Eisenhower succedette, nel frattempo, a Truman, senza che il Dipartimento della giustizia cambiasse la sua posizione sul caso. Nel corso dell'udienza del 1953, la corte domandò alle parti di presentare, per la sessione del 1954, degli argomenti sulla circostanze dell'adozione del XIV emendamento, al fine di determinare quali fossero le intenzioni dei legislatori: dato che queste costituiscono negli Stati Uniti il criterio principale che guida i giudici nell'interpretazione della legge. Nel frattempo Fred Vinson morì ed Eisenhower nominò Earl Warren come sostituto, indicando il suo desiderio di cancellare la segregazione portando a cinque il numero dei contrari alla pratica, per ottenere così la maggioranza della Corte. Il nuovo presidente dimostrò immediatamente la sua influenza sulla corte riuscendo ad allineare alle sue posizioni tutti i suoi colleghi.

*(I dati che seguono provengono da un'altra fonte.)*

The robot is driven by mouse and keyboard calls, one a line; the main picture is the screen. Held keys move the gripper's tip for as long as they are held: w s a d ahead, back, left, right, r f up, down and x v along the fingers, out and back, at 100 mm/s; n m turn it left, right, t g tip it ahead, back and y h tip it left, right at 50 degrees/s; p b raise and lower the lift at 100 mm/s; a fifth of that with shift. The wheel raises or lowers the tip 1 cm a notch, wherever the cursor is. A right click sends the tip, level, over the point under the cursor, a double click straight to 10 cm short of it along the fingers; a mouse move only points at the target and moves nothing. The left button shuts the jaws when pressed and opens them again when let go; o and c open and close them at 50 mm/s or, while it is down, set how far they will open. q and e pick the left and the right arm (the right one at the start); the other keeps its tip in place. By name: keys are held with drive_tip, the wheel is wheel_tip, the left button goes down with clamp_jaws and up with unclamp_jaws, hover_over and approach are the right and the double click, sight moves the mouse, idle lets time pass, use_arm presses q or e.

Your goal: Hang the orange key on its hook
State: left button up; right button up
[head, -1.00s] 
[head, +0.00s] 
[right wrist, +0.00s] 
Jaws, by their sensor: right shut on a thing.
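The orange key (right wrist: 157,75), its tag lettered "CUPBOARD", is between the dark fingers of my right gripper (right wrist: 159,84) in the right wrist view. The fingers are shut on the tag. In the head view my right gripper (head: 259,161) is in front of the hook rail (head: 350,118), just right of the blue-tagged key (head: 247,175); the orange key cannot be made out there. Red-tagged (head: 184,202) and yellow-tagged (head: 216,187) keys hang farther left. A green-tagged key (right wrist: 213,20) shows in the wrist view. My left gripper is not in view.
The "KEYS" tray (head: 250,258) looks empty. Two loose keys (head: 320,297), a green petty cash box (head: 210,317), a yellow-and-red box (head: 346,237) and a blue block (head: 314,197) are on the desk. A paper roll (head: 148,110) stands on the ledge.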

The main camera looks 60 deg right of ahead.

La decisione fu adottata all'unanimità dai nuovi giudici, dichiarò incostituzionale la segregazione nella scuola e ordinò che vi si mettesse fine: «La dottrina separate but equal adottata nella Plessy contro Ferguson non si applica nel dominio dell'istruzione». L'opinione della Corte fu scritta da Warren: il giudice argomenta la decisione muovendo dal contesto storico che portò all'adozione del XIV emendamento che, secondo la sentenza, non permettevano di troncare la pratica, essendo le opinioni dei legislatori molto diverse sulla questione[3] e ricorda che la Corte aveva già interpretato la previsione di uguale protezione in senso stretto e proibito qualsiasi forma di discriminazione, ancora prima di arrivare alla dottrina "separati ma uguali".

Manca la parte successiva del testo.